MD: Agree on the notchy slow shifter mechanism. An automotive “Boner Killer” for me.
I rented this generation T-bird several times, for extended out of town business transportation (and personal pleasure). More than once driving the T-bird was the only enjoyable part of these trips.
I found the last few years’ models, with the 4.6 V8 engine and 4 speed automatic overdrive transmission, to be the “best of the bunch”.
A most “Real World” peppy & pleasant car. The engine, transmission & suspension all seemed to be in harmony with each other.
The revised interiors and dashboard was a comfy cocoon of leather, power equipment and climate control A/C. Alas, the exterior became more clunky as the model years progressed; but once inside that faded away.
This is a great COAL entry. Thanks for sharing. When these came out, I really liked them. Granted, i was all of 12 years old at the time. When it came time for a car for me, it was high on my dream list of cars to get but I knew taht it was waaaaaay out of my budget, even as a used car.
When I was in college, one of the guys in my dorm had a 93 LX with the 3.8L and the new wraparound interior. He let me drive it a couple of times. I enjoyed how the car felt, the size of it was perfect (I tend to like larger cars).
I never got to drive an SC. But, it’s on my bucket list of cars to drive someday.
My mom had a 1990 model fully loaded, it was a pretty Champagne color with black leather interior, all options. She kept it until 1999 and sold it to the neighbors (who still have it!), her next car was a black 1999 Camaro SS.
Mom passed in 2009 but I have the plate from that TBird- its a CA Plate “JDYBIRD” (My moms name was Judy) hanging in my garage.

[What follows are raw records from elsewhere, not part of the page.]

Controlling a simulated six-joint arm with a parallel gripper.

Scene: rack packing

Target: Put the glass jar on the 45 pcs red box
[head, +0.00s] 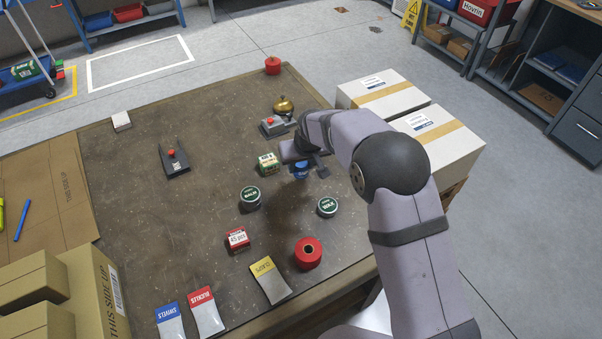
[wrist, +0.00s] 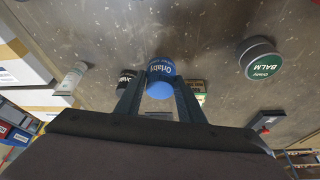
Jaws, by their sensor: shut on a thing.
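My gripper (head: 303,172) is shut on a blue container (wrist: 160,72) labelled Orlaby. In the wrist view it sits between the two fingertips; in the head view only a small blue part (head: 301,168) shows under the gripper. Whether it is glass I cannot tell. The 45 pcs red box (head: 238,239) stands on the table, left of and nearer than my gripper, with its top clear. A pale, greyish container (wrist: 70,78) stands at the left of the wrist view; its material is unclear.
A red roll (head: 308,252) and a yellow-topped packet (head: 268,279) lie nearer. The table's left middle is mostly free.

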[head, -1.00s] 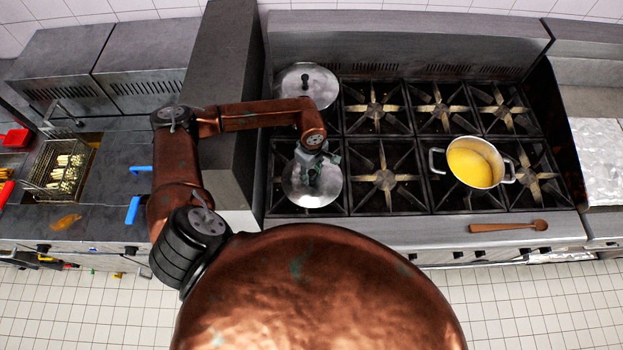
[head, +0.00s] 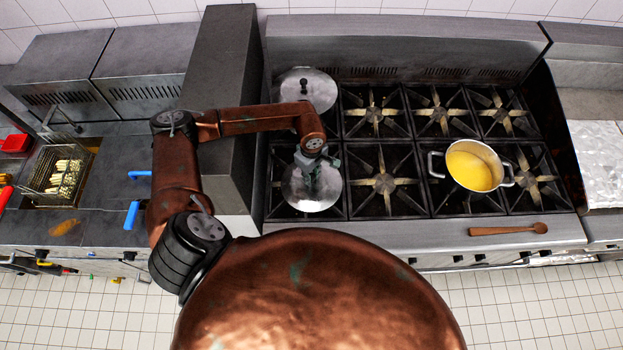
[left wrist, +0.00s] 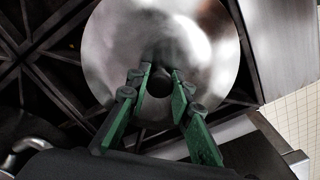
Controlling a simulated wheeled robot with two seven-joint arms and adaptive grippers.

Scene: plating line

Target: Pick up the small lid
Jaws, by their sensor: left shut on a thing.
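The small lid (head: 325,198) is a round, shiny metal disc over the front-left burner. My left gripper (head: 312,172) is above its middle, pointing down, with its green fingers shut on the lid's dark knob. In the left wrist view the lid (left wrist: 215,45) fills the upper middle, and the fingers (left wrist: 160,84) stand on either side of the knob. I cannot tell whether the lid rests on the grate or is slightly raised. A second lid (head: 322,88) with a black knob lies on the back-left burner. My right gripper is not in view.
A two-handled pot (head: 451,187) of yellow contents stands on the front burners at the right. A wooden spoon (head: 505,230) lies on the stove's front ledge. A tall grey panel (head: 222,90) borders the stove at left, beside a fryer basket (head: 55,185). Several middle burners are free.

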Wow. I’ve always loved this generation of T-bird, specifically these early pre-facelift cars. (The later ones had a vastly better interior, but they got the styling right from the jump.) And to have a brand-new one as a college student? Major jealousy. I’m 37 and I’ve still only bought one brand new car. Fantastic choice, I may have only been 9 years old in ’89 but I was a devoted car magazine reader even then and I remember these being BIG news at the time. I had a foldout poster of one on my wall, even!